Na neun bo akda di Hae-Seong Jeong

Primo corto asiatico dello SFF: un’opera coreana con un spirito pienamente narrativo e pochi fronzoli. Un uomo è vittima di una truffa di una donna che per attuarla sfrutta la piccola figlia che, gridando alla molestia, obbliga gli sfortunati a pagare la madre per evitare guai. L’uomo segue le due per recuperare i suoi soldi ma viene anticipato da un secondo uomo che massacra la coppia. Na neun bo akda è quindi semplice e lineare, ma gestito benissimo nella sua semplicità. La camera a mano che va a comporre appena una mezza dozzina di piani-sequenza che costituiscono l’intero corto è capace di caricare d’ansia ogni sorta di azione, fino a rendere perfettamente una sovrapposizione spettatore/protagonista. Costui indugia su ogni cosa, dal pedinamento, a cosa fare dopo (denunciare la truffa, vendicarsi, ricattare) e lo spettatore lo segue, costretto e chiedersi cosa farebbe, fino alla scelta finale: chiamare o meno aiuto? In sostanza Na neun bo akda si esaurisce qui: è una breve esperienza che richiede di essere vissuta personalmente e che ha il grand pregio di saper turbare con un registro semplice e quotidiano.

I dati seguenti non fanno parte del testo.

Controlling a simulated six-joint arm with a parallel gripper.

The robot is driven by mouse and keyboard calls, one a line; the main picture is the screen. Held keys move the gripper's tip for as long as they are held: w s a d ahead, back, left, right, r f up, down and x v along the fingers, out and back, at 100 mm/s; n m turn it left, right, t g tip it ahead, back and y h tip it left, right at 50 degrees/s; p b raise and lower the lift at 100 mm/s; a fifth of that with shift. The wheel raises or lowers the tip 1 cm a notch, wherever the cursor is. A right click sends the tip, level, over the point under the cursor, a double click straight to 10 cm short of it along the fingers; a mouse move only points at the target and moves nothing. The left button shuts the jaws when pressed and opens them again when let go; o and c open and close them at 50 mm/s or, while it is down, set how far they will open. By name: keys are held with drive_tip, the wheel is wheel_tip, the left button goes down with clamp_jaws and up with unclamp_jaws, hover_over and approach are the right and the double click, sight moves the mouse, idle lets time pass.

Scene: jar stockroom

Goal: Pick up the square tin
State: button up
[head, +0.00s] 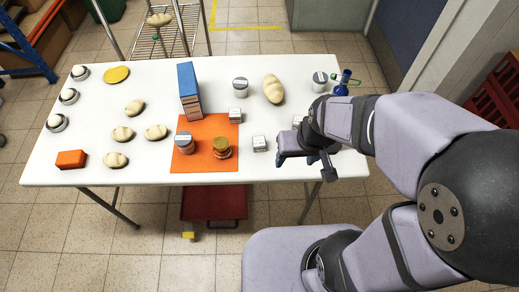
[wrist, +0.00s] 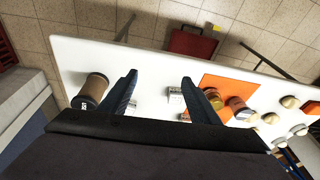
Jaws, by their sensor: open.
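Several small square tins, grey-white with pale labels, are on the white table. One square tin (head: 259,143) stands just right of the orange mat, left of my gripper (head: 304,163). Another tin (head: 235,115) is at the mat's upper right corner. A third tin (head: 298,119) is partly hidden behind my arm. In the wrist view, a square tin (wrist: 175,96) shows between the fingers of my gripper (wrist: 159,77), nearer the right finger and beyond the fingertips. My gripper is open and empty.
The orange mat (head: 205,164) holds a grey-lidded jar (head: 184,142) and a gold-lidded jar (head: 221,147). A blue-topped stack (head: 189,90) stands behind it. A brown jar (wrist: 92,88) is left of the fingers in the wrist view. Bread loaves and jars occupy the table's left.

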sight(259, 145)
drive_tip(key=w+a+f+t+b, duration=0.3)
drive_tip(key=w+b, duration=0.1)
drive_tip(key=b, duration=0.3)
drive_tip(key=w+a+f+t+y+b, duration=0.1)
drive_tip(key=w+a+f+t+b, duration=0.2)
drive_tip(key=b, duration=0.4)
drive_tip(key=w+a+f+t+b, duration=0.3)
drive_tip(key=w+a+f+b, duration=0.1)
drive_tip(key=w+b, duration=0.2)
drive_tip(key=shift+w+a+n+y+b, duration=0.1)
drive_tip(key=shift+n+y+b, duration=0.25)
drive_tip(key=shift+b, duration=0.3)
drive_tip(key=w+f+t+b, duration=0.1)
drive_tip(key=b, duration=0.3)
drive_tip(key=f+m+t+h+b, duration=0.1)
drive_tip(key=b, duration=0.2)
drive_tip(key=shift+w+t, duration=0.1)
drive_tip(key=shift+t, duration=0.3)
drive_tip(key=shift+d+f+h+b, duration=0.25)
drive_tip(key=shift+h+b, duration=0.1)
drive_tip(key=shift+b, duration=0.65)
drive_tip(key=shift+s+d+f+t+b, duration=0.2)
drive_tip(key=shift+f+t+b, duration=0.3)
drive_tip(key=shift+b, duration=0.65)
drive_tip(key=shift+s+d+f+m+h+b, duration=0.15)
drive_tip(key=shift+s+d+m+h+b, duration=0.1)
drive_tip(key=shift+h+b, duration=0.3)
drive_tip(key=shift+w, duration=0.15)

Né leggere né scrivere di Edoardo Ferraro

Ritorniamo nuovamente in patria con il secondo corto girato da un italiano. Ferrato presenta al Ca’ Foscari SFF il suo lavoro di diploma cinematografico: un’amarcord B/N di quella che fu la “televisione didattica” attraverso il racconto di quelle frizioni sulle differenze della realtà italiana che furono protagoniste di Bellissima di Visconti. Da un lato la piccola-borghesia emergente di un urbanesimo ritardatario, dall’altro la situazione di ignoranza sistematica dei piccoli paesini. Attraverso gli occhi in un abitante di Elcito che lavora per la RAI come assistente per uno sprezzante e arrogante superiore, assistiamo a un’interessante riflessione su ciò che era l’Italia una volta e come la televisione la rappresentava. Senza muoverci vero facili paragoni con la modernità, Né leggere né scrivere trasmette nel piccolo mondo non solo una certa nostalgia per la didattica televisiva dei tempi andati, ma anche una passione tutta personale per la sua realtà, quel piccolo paesino di Elcito dove Ferraro è cresciuto.